Neural networks and logistic regression have some other things in common as well. Logistic regression starts off with an assumption about the shape of the training labels (the Sigmoid function). Neural networks also make use of an assumption about the labels as well. Sigmoid is one of the options, but you can also use Softplus (a curved line, continuous value) or ReLU (which uses a hinge formula — similar in nature to the hinge loss used by Support Vector Machines — of either 0 or some positive value). In practice today, ReLU , or Rectified Linear Unit, is usually the preferred approach, so I will use that as my assumption about the labels as I write.

## …But It’s Not Exactly the Same…

One of the first differences between neural networks and other machine learning algorithms is the initial assumption about weights. Whereas most machine learning algorithms start with a weight assumption of 0 and modifies from there, neural networks start with non-zero weights that are typically randomly generated. For linear classifiers that are looking for a straight line or hyperplane, or if you’re assuming your labels form a convex shape, it really doesn’t matter what the initial weights are. Starting from 0 is just an easy default. However, if you’re assuming squiggly lines instead of straight ones, you don’t always want to start from the same location. In fact, you may want to run the algorithm multiple times, using different initial weight conditions, to determine where the best predictive power you can find exists. The bias (offset, or b) values for neural networks can start off as 0, but the weights you use to multiply against x need to be something else.

Another difference between neural networks and logistic regression is what they do with that assumed label distribution. With logistic regression, the Sigmoid function is kind of the stopping point — it’s all downhill from there (in case you missed it, that was a gradient descent joke.) However, in neural networks, the assumption is called an Activation Function. It is used to generate some values based on your data, but then these values are used as an input to another step in the process.

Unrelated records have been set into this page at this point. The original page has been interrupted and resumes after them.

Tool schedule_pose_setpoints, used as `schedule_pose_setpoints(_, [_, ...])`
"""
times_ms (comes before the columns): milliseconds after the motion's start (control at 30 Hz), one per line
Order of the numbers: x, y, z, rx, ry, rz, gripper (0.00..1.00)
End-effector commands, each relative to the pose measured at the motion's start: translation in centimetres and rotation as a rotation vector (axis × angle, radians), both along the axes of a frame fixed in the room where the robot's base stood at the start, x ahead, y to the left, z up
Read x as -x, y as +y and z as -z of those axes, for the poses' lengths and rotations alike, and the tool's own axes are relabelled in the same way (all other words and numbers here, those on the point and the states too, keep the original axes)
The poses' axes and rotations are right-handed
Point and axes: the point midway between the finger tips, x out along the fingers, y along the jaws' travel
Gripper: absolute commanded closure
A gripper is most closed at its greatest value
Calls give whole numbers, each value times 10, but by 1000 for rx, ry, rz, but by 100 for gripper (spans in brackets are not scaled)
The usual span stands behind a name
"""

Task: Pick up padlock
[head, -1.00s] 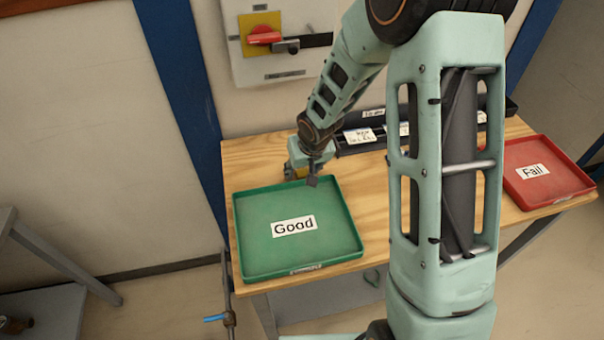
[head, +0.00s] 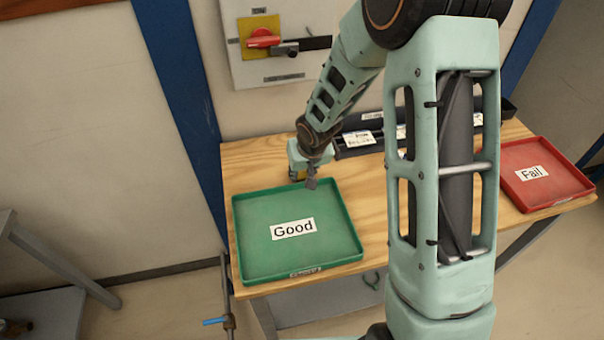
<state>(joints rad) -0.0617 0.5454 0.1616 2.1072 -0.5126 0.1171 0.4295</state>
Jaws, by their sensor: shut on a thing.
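My gripper (head: 309,181) is at the back edge of the green tray, at the left end of the wooden bench.
The green tray (head: 335,244) marked "Good" is empty. A red tray (head: 568,190) marked "Fail" stands at the right. A dark rack (head: 352,152) with labels lies along the back. A red-and-yellow switch (head: 262,38) is on the wall. My arm hides the bench's middle.

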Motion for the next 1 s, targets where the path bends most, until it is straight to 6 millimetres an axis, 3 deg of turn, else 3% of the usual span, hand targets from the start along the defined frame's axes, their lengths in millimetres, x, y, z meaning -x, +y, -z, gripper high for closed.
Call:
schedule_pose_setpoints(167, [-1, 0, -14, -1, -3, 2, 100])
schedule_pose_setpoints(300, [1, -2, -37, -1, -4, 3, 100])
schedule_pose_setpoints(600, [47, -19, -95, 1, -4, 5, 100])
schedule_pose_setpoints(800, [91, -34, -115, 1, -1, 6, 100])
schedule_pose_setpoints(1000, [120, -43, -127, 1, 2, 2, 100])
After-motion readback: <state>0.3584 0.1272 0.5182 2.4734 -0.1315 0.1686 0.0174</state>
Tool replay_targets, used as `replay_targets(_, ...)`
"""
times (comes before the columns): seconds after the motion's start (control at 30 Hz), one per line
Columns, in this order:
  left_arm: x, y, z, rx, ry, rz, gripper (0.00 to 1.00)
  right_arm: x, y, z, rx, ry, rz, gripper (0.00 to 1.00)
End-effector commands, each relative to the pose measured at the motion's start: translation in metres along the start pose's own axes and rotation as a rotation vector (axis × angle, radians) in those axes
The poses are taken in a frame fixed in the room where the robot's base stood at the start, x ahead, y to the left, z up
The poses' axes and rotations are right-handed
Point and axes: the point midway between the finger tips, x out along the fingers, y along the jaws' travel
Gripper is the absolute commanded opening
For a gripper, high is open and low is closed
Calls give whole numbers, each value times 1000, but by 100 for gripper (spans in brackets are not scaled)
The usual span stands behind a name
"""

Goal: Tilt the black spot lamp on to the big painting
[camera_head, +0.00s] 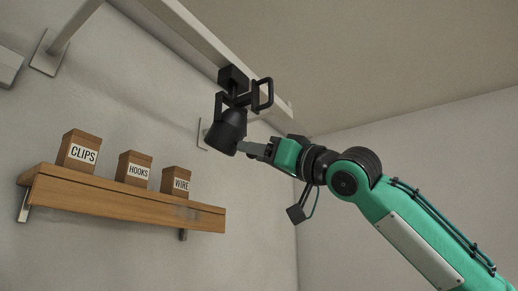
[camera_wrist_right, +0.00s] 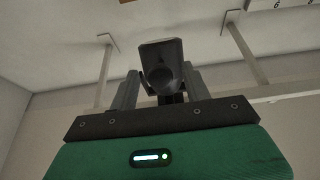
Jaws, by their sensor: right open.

# Terminology and Diagrams

The various stages of neural network data processing are called “nodes.” You have an input node, which is where your data starts, and an output node, which is where the prediction ends up. In addition, the activation layer in the middle is also considered a node. These nodes are connected by the math formulas we apply (w*x + b) to either the original data or to the result of the activation node function on the original data — denoted as f(x) below:

The activation node is referred to as a “hidden layer.” You can have more than one of these hidden layers, and why you might want to do that will be a topic for another post. The image above is often referred to as a “neuron” (again, in part due to the surface-level similarity…) It isn’t actually finished though. In order to be a “network” you have to be connected to something, and it turns out that neural networks at a minimum require two neurons. So you might think that a neural network might look like this:

But in reality, we simplify the last stage a bit by summing up all of the w*x values and add just a single offset to get our prediction, so the real neural network would be this:

# What They Do

In future posts we’ll actually create some data and run through some calculations, but for this post, let’s assume we’ve already done all of this and we end up with a couple of lines that look like this (note: negative weights will flip the direction of the line). The blue line represents the standalone results of the first neuron, and the red line represents the standalone output of the second neuron. The y-axis values are the predictions for each neuron for a given value of x:

These lines were the result of using the ReLU activation function and the random values for weights and offset, and we’re pretending we didn’t do the simplification at the end for illustration purposes. Notice that the two lines start at different offset values (blue +5, red -1), which represent the default predictions for the neuron until the ReLU activation kicks in. The ReLU activation means all predicted values will stay at those offsets until the the x value hits a certain point. In the case of the blue line and due to the random weights chosen, this activation results in a slightly postive prediction slope that begins when x = 5. For the red line, the values are 0 until x = 14, at which point the predictions sharply slope negative.

Now to get to the “final” output (for now) we need to add these two lines together. So our final offset value is going to be the midpoint between +5 and -1, or 2.5, which becomes our predicted value until we get to a hinge point. The slope of both lines is 0 until x = 5, so this does not change. When x = 5, only the blue line has any effect (the red line slope is being added but still equals zero) so between 5 and 14 the slope of the prediction function exactly matches the blue line. However, when x = 14, the sharp negative prediction slope of the red line gets added to the light positive prediction slope of the blue line, resulting in a moderate negative prediction slope from x = 14 and beyond. The function would visualize something like this:

So at a very high level, that’s what a neural network is and what it initially does. We still have a lot of ground to cover in terms of the actual math for this “forwards propogation” through the neural network nodes, including adding in additional input nodes, hidden layers, and multiple outputs. We also need to cover how the neural network uses gradient descent and the chain rule to “backwards propogate” and find the best weights for each neuron to minimize training loss. Sizing your neural network — selecting number of neurons and hidden layers and nodes per hidden layer — will be an important consideration. And then overfitting — oh my gosh is this approach **amazing** at overfitting your training data — will need to be addressed as well. And this is just so that we can get through what is arguably a relatively simple implementation of a neural network. So saddle up, buckle in, or whatever your metaphor of choice might be. This is going to be a ride.